AirAsia's (KLSE:5099) announcement of a long-haul expansion strategy at a time when its short-haul operation is undergoing rapid growth requiring significant investment is an "inspired" strategy, says the Sydney-based Centre for Asia Pacific Aviation (CAPA).

While saying that AirAsia is probably not extending itself too far financially, it could simply be making itself so attractive to potential investors in this phase of market development so that it will drive up its potential value for investors.

CAPA's Executive Chairman Peter Harbison said the Asian market is a fertile breeding ground for investor opportunities, with equal doses of liberalisation and new travellers opening up massive traffic expansion opportunities.

"AirAsia has the attractions of a large and expanding market share, the lowest airline costs in the world, a brand name to die for - and unquestionable recent profitability," he said.

For the year ended June 30, 2006, AirAsia reported a group pre tax profit of RM115.5 million (US$33 million) from RM125.4 million in 2005. For the first quarter ended Sept 30, 2006, AirAsia reported a pre tax profit of RM11.6 million, up 32 per cent from the same period of 2005.

AirAsia now operates 46 Boeing and Airbus aircraft. It has signed a purchase order for 130 Airbus A320 aircraft for delivery between 2005 and 2012.

CAPA said there is a likelihood that strategists in several investment groups would be looking at how a deal involving AirAsia could be structured.

"If there's one thing that the TPG/Macquarie/Allco bid for Qantas has done, it is to make it clear that airlines in this region are in play for the equity investors," Harbison said.

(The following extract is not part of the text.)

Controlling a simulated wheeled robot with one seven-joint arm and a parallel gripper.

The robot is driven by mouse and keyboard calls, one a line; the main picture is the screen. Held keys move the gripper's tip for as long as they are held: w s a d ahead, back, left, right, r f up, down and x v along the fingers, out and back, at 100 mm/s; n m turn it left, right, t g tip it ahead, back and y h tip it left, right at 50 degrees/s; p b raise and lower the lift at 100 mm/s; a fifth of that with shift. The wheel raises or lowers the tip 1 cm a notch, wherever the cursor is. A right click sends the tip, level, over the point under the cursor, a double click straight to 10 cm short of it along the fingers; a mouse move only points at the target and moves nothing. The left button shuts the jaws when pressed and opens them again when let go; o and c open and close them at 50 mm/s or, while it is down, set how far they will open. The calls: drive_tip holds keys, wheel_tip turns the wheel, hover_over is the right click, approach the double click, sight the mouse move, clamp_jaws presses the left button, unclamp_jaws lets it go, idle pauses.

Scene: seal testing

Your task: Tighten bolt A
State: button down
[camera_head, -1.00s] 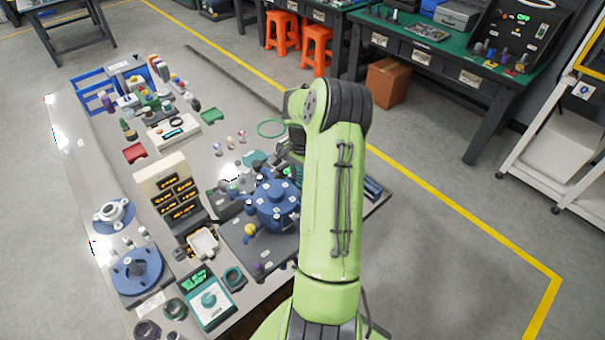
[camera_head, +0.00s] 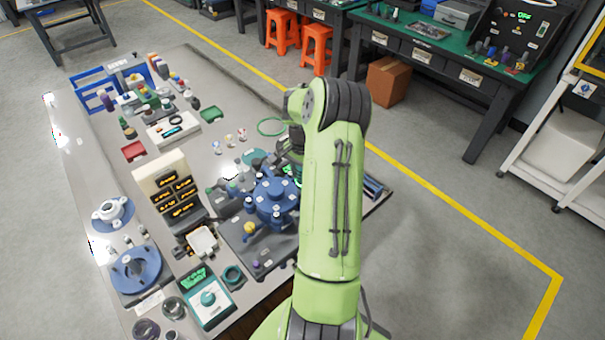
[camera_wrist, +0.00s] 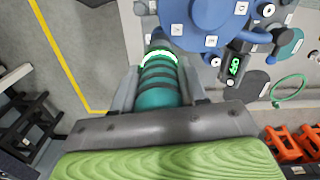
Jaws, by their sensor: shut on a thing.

"So there is at least one more shoe to drop. Who will be making the investment in the second Malaysian flag carrier? And how long will it be before further "strategic" moves are made on AirAsia itself?" he asked.

AirAsia, which has made a name for itself in low-cost no-frills flights in South East Asia over the last five years, has been offered to take up a 20 per cent stake in Fly Asian Xpress (FAX).

FAX is to operate long haul flights to Europe, China, India and Australia under its long haul branding, AirAsia X, in the second half of this year.

FAX is 50 per cent owned by AirAsia's CEO, Tony Fernandes, Kamarudin Meranun, AirAsia's deputy CEO (30 per cent) and Raja Mohd Azmi, CEO of FAX (20 per cent).